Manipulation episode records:
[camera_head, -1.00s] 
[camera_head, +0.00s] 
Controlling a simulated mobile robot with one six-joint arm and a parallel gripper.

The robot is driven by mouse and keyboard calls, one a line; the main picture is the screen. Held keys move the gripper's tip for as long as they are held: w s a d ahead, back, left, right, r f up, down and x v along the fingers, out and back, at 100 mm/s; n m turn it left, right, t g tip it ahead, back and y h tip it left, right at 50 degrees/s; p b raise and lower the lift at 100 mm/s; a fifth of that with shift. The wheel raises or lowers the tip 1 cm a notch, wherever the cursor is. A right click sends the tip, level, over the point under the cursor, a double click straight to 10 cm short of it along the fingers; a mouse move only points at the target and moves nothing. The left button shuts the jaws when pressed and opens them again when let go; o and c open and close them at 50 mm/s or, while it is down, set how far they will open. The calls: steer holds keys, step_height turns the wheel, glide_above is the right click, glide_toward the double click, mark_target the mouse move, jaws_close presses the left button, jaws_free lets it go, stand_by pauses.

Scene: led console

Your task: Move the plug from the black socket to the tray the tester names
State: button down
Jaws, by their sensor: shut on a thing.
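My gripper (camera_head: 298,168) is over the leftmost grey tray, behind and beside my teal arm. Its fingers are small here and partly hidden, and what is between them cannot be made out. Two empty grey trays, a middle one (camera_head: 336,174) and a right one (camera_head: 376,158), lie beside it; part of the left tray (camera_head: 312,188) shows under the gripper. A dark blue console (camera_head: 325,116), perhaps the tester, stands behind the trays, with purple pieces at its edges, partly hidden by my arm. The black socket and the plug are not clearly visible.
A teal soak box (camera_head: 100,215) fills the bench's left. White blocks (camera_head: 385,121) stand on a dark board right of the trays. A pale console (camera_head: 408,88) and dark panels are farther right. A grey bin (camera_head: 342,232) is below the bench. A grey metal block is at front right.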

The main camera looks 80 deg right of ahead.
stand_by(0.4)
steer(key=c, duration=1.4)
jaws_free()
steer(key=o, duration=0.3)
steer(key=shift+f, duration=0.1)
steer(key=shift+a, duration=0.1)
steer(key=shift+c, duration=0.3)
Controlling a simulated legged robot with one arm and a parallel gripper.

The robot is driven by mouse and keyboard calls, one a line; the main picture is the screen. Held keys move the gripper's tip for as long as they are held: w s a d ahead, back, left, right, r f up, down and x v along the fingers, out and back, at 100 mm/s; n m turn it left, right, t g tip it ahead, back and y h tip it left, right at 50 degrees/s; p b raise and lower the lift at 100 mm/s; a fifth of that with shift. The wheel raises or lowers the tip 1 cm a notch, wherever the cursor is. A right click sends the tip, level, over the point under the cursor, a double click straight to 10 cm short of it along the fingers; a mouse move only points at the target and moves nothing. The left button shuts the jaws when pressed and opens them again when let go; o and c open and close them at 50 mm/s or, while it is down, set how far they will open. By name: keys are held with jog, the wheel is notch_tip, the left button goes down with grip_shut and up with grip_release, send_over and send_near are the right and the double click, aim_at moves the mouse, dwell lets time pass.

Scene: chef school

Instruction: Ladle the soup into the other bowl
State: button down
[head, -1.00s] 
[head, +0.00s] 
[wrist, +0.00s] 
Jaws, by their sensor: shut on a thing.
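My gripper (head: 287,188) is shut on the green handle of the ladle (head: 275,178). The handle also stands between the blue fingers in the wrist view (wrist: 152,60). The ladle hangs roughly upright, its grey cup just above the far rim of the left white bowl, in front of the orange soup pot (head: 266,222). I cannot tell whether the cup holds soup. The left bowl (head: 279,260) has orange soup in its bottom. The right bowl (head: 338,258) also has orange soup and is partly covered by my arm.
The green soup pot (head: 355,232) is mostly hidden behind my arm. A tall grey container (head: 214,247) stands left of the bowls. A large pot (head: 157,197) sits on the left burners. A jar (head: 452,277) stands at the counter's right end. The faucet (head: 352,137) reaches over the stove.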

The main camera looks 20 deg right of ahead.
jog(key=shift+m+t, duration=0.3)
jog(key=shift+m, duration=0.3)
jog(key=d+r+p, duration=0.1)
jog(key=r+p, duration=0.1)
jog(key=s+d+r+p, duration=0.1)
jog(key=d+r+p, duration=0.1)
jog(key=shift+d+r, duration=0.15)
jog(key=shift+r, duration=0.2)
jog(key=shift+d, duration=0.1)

* _Given task_
Only the number is wanted: count the lines of the records that hold the word "simulated".

* _Task answer_
2